Everything from the first line down to the line containing "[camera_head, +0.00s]" should be reproduced exactly; please include nothing else.

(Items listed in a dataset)
===

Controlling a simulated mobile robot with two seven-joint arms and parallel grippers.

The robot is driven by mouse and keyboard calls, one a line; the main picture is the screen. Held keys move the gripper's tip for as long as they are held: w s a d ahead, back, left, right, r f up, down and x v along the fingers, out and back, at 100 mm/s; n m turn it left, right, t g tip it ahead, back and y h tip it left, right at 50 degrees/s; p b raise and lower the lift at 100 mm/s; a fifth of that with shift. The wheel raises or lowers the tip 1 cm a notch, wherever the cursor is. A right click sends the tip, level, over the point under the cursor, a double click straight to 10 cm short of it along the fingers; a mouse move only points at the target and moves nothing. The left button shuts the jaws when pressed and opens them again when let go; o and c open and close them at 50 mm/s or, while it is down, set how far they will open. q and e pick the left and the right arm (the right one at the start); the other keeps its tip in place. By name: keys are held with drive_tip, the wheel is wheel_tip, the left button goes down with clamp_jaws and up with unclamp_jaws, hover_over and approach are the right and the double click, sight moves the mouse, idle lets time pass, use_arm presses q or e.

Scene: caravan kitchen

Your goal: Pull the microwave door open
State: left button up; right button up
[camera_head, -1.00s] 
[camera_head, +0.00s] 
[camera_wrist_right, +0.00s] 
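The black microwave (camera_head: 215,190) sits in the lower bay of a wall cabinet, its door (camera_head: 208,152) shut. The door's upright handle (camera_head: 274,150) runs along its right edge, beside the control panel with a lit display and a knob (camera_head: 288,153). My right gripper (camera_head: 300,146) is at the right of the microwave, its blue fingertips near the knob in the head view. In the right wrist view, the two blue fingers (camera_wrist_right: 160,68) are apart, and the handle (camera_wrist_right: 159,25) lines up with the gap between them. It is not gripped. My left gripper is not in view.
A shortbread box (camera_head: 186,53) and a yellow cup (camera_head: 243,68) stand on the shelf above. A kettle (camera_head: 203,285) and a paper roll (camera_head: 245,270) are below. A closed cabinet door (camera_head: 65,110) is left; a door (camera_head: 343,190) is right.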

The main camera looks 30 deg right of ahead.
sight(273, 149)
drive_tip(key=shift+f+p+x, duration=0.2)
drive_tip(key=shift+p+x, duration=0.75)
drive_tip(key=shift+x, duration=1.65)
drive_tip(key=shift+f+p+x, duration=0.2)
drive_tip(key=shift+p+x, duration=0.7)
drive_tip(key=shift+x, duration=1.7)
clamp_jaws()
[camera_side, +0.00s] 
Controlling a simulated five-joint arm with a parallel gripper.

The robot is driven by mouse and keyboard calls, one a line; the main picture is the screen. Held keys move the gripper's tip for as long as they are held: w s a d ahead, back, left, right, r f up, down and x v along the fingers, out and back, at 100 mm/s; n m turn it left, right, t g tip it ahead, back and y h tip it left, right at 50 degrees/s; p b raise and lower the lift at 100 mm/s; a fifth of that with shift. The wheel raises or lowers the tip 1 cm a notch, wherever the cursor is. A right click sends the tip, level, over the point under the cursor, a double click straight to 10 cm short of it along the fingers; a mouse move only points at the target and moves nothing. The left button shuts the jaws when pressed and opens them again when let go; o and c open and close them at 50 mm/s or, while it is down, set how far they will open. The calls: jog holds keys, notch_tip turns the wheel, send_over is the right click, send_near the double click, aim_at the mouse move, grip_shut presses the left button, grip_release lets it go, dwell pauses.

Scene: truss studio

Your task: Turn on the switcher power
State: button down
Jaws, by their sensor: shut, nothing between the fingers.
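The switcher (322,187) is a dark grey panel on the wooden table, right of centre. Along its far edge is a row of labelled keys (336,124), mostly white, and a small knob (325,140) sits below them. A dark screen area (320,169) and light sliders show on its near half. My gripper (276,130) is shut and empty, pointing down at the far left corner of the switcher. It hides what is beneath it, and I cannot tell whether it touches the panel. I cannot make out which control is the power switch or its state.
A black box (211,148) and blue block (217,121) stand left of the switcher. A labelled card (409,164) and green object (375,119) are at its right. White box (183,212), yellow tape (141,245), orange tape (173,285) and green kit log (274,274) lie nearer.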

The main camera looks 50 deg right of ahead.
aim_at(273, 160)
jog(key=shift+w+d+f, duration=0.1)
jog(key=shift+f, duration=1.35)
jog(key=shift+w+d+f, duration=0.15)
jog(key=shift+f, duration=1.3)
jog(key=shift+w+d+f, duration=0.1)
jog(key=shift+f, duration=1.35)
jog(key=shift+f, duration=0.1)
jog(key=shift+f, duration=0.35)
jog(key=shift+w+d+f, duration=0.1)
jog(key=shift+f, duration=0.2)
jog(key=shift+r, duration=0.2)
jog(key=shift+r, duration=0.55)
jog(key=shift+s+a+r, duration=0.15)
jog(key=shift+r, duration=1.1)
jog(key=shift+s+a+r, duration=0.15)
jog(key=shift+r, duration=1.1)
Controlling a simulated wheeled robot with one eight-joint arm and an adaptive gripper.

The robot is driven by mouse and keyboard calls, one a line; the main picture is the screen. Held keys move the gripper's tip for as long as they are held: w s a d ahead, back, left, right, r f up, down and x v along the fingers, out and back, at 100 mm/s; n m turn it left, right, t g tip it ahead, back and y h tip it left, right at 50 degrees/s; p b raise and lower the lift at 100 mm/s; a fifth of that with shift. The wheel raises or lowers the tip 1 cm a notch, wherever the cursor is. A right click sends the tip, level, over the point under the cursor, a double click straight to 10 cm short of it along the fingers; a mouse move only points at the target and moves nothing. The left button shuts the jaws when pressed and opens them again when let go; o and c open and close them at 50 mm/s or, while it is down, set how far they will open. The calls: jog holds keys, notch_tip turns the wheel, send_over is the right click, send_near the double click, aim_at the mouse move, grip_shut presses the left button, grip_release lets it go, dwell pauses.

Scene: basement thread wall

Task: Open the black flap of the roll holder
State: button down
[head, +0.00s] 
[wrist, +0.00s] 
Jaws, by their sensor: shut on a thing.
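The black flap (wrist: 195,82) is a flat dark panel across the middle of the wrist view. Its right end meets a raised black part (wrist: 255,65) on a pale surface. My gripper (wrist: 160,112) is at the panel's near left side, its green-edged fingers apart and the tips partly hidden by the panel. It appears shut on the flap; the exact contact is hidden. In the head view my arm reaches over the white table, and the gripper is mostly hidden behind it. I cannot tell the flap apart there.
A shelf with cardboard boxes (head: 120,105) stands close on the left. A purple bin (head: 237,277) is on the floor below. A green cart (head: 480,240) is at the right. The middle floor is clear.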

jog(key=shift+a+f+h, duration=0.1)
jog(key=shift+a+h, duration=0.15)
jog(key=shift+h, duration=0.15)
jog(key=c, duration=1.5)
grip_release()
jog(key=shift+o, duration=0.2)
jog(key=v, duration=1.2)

===

**RESULT BELOW:**
Controlling a simulated mobile robot with two seven-joint arms and parallel grippers.

The robot is driven by mouse and keyboard calls, one a line; the main picture is the screen. Held keys move the gripper's tip for as long as they are held: w s a d ahead, back, left, right, r f up, down and x v along the fingers, out and back, at 100 mm/s; n m turn it left, right, t g tip it ahead, back and y h tip it left, right at 50 degrees/s; p b raise and lower the lift at 100 mm/s; a fifth of that with shift. The wheel raises or lowers the tip 1 cm a notch, wherever the cursor is. A right click sends the tip, level, over the point under the cursor, a double click straight to 10 cm short of it along the fingers; a mouse move only points at the target and moves nothing. The left button shuts the jaws when pressed and opens them again when let go; o and c open and close them at 50 mm/s or, while it is down, set how far they will open. q and e pick the left and the right arm (the right one at the start); the other keeps its tip in place. By name: keys are held with drive_tip, the wheel is wheel_tip, the left button goes down with clamp_jaws and up with unclamp_jaws, hover_over and approach are the right and the double click, sight moves the mouse, idle lets time pass, use_arm presses q or e.

Scene: caravan kitchen

Your goal: Pull the microwave door open
State: left button up; right button up
[camera_head, -1.00s] 
[camera_head, +0.00s] 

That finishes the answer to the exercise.